How the Little Children Were Fed

“My mother was always right in the house with the white people and I was fed just like I was one of their children. They even done put me to bed with them. You see, this discrimination on color wasn’t as bad then as it is now. They handled you as a slave but they didn’t discriminate against you on account of color like they do now. Of course, there were brutal masters then just like there are brutal people now. Louisiana and Alabama and Mississippi always were tough states on colored people. South Carolina and Georgia got that way after people from those places came in and taught them to mistreat colored people. Yet in Alabama and Louisiana where they colored people were worse treated, it seems that they got hold of more property and money. Same way it was in Mississippi.”

Patrollers

“The patrollers was just a set of mean men organized in every section of the country. If they’d catch a nigger out and he didn’t have a pass, they’d tie him up and whip him and then they’d take him back. You had to have a pass to be out at night. Even in the daytime you couldn’t go no great distance without a pass. Them big families—rich families—that had big plantations would come together and the niggers from two or three places might go to a church on one of them. But you couldn’t go no place where there wasn’t a white man looking on.”

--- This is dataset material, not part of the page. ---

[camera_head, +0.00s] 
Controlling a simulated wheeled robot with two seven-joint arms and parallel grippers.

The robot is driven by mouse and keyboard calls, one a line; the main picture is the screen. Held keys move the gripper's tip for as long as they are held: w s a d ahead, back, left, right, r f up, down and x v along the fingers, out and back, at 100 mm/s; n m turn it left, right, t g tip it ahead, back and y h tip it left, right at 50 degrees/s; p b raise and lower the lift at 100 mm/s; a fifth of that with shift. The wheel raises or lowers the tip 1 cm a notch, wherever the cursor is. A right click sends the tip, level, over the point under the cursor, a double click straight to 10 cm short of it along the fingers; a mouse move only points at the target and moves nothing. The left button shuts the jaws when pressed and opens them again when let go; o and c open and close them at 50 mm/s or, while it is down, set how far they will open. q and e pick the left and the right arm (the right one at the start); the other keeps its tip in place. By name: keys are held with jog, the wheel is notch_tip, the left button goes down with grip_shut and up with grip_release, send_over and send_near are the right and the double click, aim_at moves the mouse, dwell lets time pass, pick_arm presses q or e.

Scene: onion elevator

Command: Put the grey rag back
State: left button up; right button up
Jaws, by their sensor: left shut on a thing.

Reading and Writing in Slave Time

“Some of the white people thought so much of their slaves that they would teach them how to write and read. But they would teach them secretly and they would teach them not to read or write out where anybody would notice them. They didn’t mind you reading as much as they minded you writing. If they’d catch YOU now and it was then, they’d take you out and chop off them fingers you’re doing that writing with.”

Slave Occupation and Wages

“My daddy was a builder. Old man Willingham gave him freedom and time to work on his own account. He gave him credit for what work he done for him. He got three hundred dollars a year for my father’s time, but all the money was collected by him, because my father being a slave couldn’t collect any money from anybody. When my father’s master died, he may have had money deposited with him. But he was strictly honest with my father. No matter how much he collected, he wouldn’t take no more’n three hundred dollars and he put all the rest to the credit of my father. He said three hundred dollars was enough to take.”

How Freedom Came

“The owners went to work and notified the slaves that they were free. After the proclamation was issued, the government had agents who went all through the country to see if the slaves had been freed. They would see how the proclamation was being carried out. They would ask them, ‘How are you working?’ ‘You are free.’ ‘What are you getting?’ Some of them would say, ‘I ain’t gettin’ nothin’ now.’ Well, the agent would take that up and they would have that owner up before the government. Maybe he would be working people for a year and giving them nothin’ before they found him out. There are some places where they have them cases yet. Where they have people on the place and ain’t paying them nothin’.”